Back to School - The Putney School
September 28, 2016One of Vermont’s most famous residents inspired the philosophy for the Putney School. Founder Carmelita Hinton followed the teachings of John Dewey to found the progressive high school in 1935 under the belief that young people should learn in and from their natural surroundings – that this is as important as traditional ‘classroom’ education. The campus was opened on a working dairy farm in Putney, Vermont and for over 80 years, the students have been responsible for managing and working the farm. The campus now includes the dairy farm, 3+ acres of organic gardens, chickens, beef cows, turkeys and a sugar bush.
Executive Chef Marty Brennan-Sawyer has helmed the kitchen for 30 years. He oversees a staff of 90 – 6 paid and 84 enrolled. “The capacity of young people is so much greater than we give them credit for,” Chef Marty shared about his young crew. “The work they do at the school gives them the tools to be effective and instills a sense of responsibility for the land and each other – to be accountable, take directions, and work together. We just want to produce good citizens.”
Chef Marty doesn’t teach farm-to-table because at The Putney School it’s all one and the same. The students plant, care for, process and serve the food they grow. The student’s work inspires a strong sense of pride and connection. Chef Marty shared an experience after raising turkeys with his students, “I put a turkey stew on the menu, and a student came up to me and asked if it was our turkeys? If it’s our turkeys, the student said, then I’ll eat it.”

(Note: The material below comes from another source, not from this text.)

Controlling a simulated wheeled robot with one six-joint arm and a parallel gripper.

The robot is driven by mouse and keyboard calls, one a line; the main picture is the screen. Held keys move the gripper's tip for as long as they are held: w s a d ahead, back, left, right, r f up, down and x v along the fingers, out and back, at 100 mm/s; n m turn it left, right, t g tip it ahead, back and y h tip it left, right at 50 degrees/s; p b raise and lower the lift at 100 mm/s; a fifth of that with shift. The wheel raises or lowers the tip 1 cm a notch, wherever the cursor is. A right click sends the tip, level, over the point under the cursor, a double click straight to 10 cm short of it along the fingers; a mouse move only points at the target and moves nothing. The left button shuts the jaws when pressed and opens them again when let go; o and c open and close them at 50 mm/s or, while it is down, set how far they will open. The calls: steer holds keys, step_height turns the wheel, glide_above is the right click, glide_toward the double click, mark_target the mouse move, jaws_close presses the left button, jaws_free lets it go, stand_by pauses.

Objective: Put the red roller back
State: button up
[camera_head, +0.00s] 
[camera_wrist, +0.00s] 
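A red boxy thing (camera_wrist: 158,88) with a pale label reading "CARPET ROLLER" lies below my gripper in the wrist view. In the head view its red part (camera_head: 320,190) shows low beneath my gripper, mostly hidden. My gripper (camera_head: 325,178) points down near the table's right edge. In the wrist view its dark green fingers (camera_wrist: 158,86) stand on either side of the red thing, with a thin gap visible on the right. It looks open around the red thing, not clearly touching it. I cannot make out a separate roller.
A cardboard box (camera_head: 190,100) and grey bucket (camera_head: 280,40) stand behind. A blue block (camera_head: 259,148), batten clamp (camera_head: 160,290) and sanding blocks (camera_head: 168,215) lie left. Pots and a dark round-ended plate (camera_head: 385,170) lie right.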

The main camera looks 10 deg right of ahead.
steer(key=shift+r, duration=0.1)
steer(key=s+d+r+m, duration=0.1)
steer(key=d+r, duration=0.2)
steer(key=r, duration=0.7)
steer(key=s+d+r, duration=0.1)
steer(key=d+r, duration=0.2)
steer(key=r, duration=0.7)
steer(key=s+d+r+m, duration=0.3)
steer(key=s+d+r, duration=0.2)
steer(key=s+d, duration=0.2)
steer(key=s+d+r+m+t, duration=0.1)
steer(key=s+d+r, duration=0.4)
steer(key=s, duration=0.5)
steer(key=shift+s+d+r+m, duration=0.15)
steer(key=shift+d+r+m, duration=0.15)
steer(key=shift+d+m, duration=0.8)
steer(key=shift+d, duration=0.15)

Marty, with the help of his paid and student staff, puts on three meals a day and a ‘milk lunch’ (traditional mid-morning snack for when the farmers come in from their chores). Everyone eats together at the same time, and the students are responsible for prep, serving, cleanup and dish washing. When we talked to Chef Marty, he was planning a lunch of falafel featuring relish, peppers, tomatoes and cucumbers from the garden. Milk lunch that day was freshly made buttermilk biscuits. Each morning the students enjoy a hot cereal bar with various toppings including Putney School’s own maple syrup. “We are still running a food service budget,” Chef Marty explained, “and something I wouldn’t regularly buy is maple syrup – that would be an occasional luxury, but because the students tap the trees and boil the syrup themselves, we have maple syrup every day. The value of that syrup is priceless.”
Students at Putney have a vested interest in how the school lives up to its mission. The student-driven ‘Sustainability Squad’ has taken on initiatives like recycling, social and environmental investments and are now working on tracking their own consumption. The students are working to track and quantify the volume, ratio and value of what they produce from hay, maple sugar, wood and wool to produce from the garden and the meat they send to slaughter. The results will become part of an info-graphic to help the school make important decisions about what they grow and produce for years to come. We’re excited to follow the Sustainability Squad and Putney School on this endeavor and we will update readers on their progress!